Seit es politische Parteien gibt, werben sie mit Plakaten für ihre Ziele und wollen im Trend liegen. Doch die Werbebotschaften sind anachronistisch, sagt einer, der es wissen muss und auch weiß: Ohne sie würde uns ganz bestimmt etwas fehlen.

Von Verena Herb |
    "Liebe Freunde – Isch habe einen Entschluss jefasst: Ich will Bundeskanzler werden – isch kandidiere ..."

    Und der Wahlkampf kommt so langsam auf Hochtouren: Während Horst Schlämmer, alias Hape Kerkeling, auf sämtlichen Litfasssäulen und Werbetafeln auf seinen neuen Kinofilm aufmerksam macht, wollen Politiker und ihre Parteien auf sich aufmerksam machen. An jeder Straßenecke, an jedem Laternenpfahl lächeln, schmunzeln oder gar grinsen dem potenziellen Wähler die Kandidaten von Plakaten entgegen, Slogans versprechen Veränderung

    "Wat die andern nisch können, dat können wir schon lange..."

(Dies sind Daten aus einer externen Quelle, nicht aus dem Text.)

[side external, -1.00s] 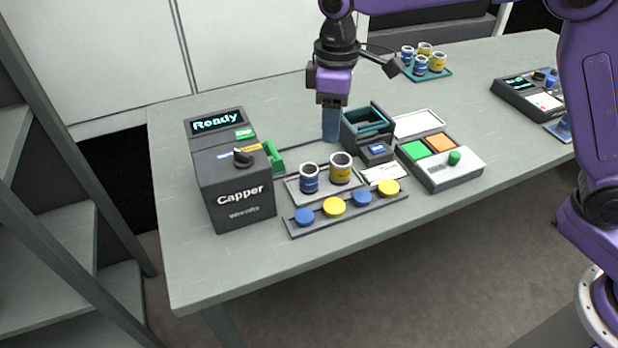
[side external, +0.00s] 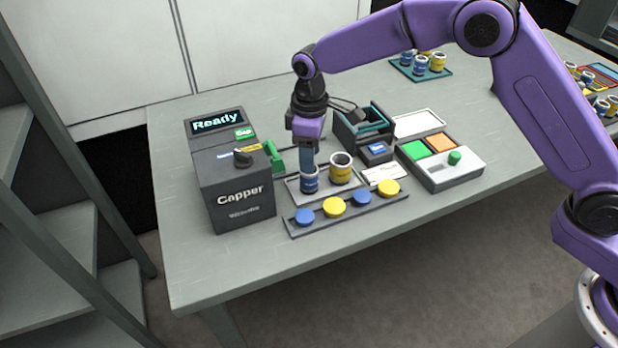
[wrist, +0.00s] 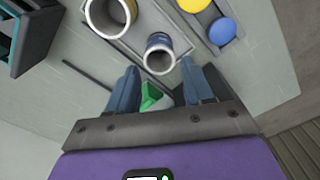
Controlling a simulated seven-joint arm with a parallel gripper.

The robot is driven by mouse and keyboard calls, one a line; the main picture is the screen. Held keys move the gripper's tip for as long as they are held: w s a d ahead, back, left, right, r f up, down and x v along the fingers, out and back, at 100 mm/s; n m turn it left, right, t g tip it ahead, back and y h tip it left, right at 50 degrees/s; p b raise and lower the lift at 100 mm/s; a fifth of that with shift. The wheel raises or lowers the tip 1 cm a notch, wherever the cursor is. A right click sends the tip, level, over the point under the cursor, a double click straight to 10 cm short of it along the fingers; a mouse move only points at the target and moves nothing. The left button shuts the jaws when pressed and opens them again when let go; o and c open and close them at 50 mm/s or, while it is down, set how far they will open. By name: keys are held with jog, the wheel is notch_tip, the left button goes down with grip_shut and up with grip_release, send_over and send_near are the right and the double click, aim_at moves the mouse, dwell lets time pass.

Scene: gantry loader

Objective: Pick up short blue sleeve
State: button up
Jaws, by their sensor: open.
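The short blue sleeve (side external: 309,184) stands upright on a light tray (side external: 328,190) beside the Capper machine. It is blue with a white rim and an open dark top. In the wrist view the blue sleeve (wrist: 160,54) lies just beyond the fingertips, between their lines. My gripper (side external: 308,168) points down directly above the sleeve, with its fingers hiding part of the sleeve's top in the side view. In the wrist view my gripper (wrist: 161,80) is open and empty. I cannot tell whether a finger touches the sleeve.
A taller yellow sleeve (side external: 341,170) stands close to the right on the same tray. A rack (side external: 320,225) of blue and yellow caps lies in front. The Capper (side external: 235,190) stands left, a dark open bin (side external: 345,130) behind right. The table's front left is clear.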

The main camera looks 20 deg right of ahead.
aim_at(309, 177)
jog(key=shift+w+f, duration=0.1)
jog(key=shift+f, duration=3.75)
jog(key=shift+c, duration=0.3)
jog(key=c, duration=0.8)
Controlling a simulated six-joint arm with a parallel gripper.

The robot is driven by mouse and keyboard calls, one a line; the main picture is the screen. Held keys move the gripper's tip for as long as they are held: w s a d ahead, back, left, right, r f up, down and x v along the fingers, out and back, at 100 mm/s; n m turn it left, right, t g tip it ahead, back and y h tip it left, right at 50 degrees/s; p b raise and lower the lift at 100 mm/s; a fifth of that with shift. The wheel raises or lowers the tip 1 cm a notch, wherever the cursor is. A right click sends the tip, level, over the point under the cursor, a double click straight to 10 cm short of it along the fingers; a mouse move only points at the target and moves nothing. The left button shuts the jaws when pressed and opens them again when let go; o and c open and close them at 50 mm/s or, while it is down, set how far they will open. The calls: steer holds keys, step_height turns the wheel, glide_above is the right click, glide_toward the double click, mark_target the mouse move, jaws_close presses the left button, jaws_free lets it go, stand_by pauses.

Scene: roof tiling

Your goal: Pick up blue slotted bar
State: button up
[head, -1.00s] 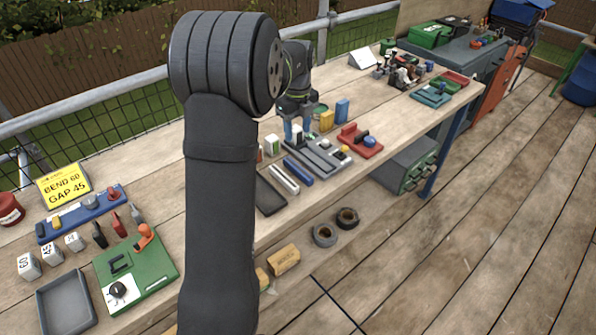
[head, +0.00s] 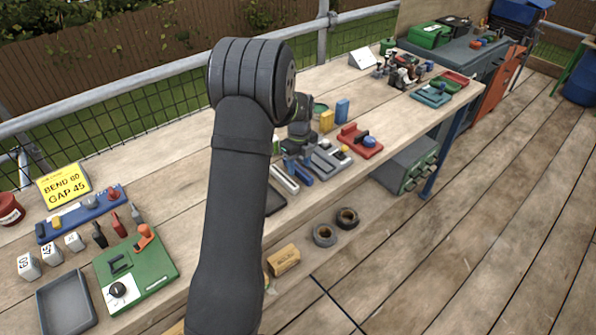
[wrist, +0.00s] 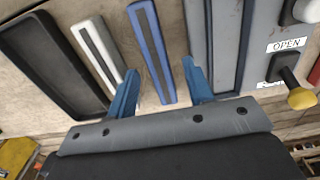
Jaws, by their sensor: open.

    Wahlwerbung per politischem Pappbild – gar kein so modernes Mittel, weiß F. C. Gundlach. 30 Jahre lang hat der Hamburger Wahlplakate fotografiert:

    "Das Plakat ist ja eines der ältesten Werbemittel. Das Plakat hat aber den Riesenvorteil – im Gegensatz zu unseren heutigen elektronischen Medien, dass die Rezeptionszeit unbegrenzt ist. Ein Plakat steht eben wochenlang da, und erinnert immer wieder an eine Person oder an einen Slogan oder an eine Politik. Ich glaube, darin liegt auch der Wert für die Partei, so viel Geld darin zu investieren."

    Schon in der Antike gab es Vorläufer: Im 16. Jahrhundert taucht das Plakat als Kommunikationsform für politische Zwecke auf – in den Niederlanden. Während des Befreiungskrieges in Spanien schrieben die Spaniengegner ihre Proteste auf große Zettel, auch bereits mit großen Lettern – und "plakten" sie dann überall an die Wände. Deswegen nannte man sie "Plakatten" – der Ursprung unseres Wortes "Plakat". Im 18. Jahrhundert setzten Regierungen diese dann ein, um Soldaten anzuwerben. Später, in der Weimarer Republik, nutzen die Nationalsozialisten Poster als perfide Propagandamittel, um für ihre neue Welt zu werben. Fotografien waren zu teuer. Auf den Postern prangten Illustrationen, und das noch bis in die 1950er-Jahre hinein. Nach dem Zweiten Weltkrieg etablierten sich politische Plakate erst langsam wieder: Alles musste wieder aufgebaut werden, auch die Parteien.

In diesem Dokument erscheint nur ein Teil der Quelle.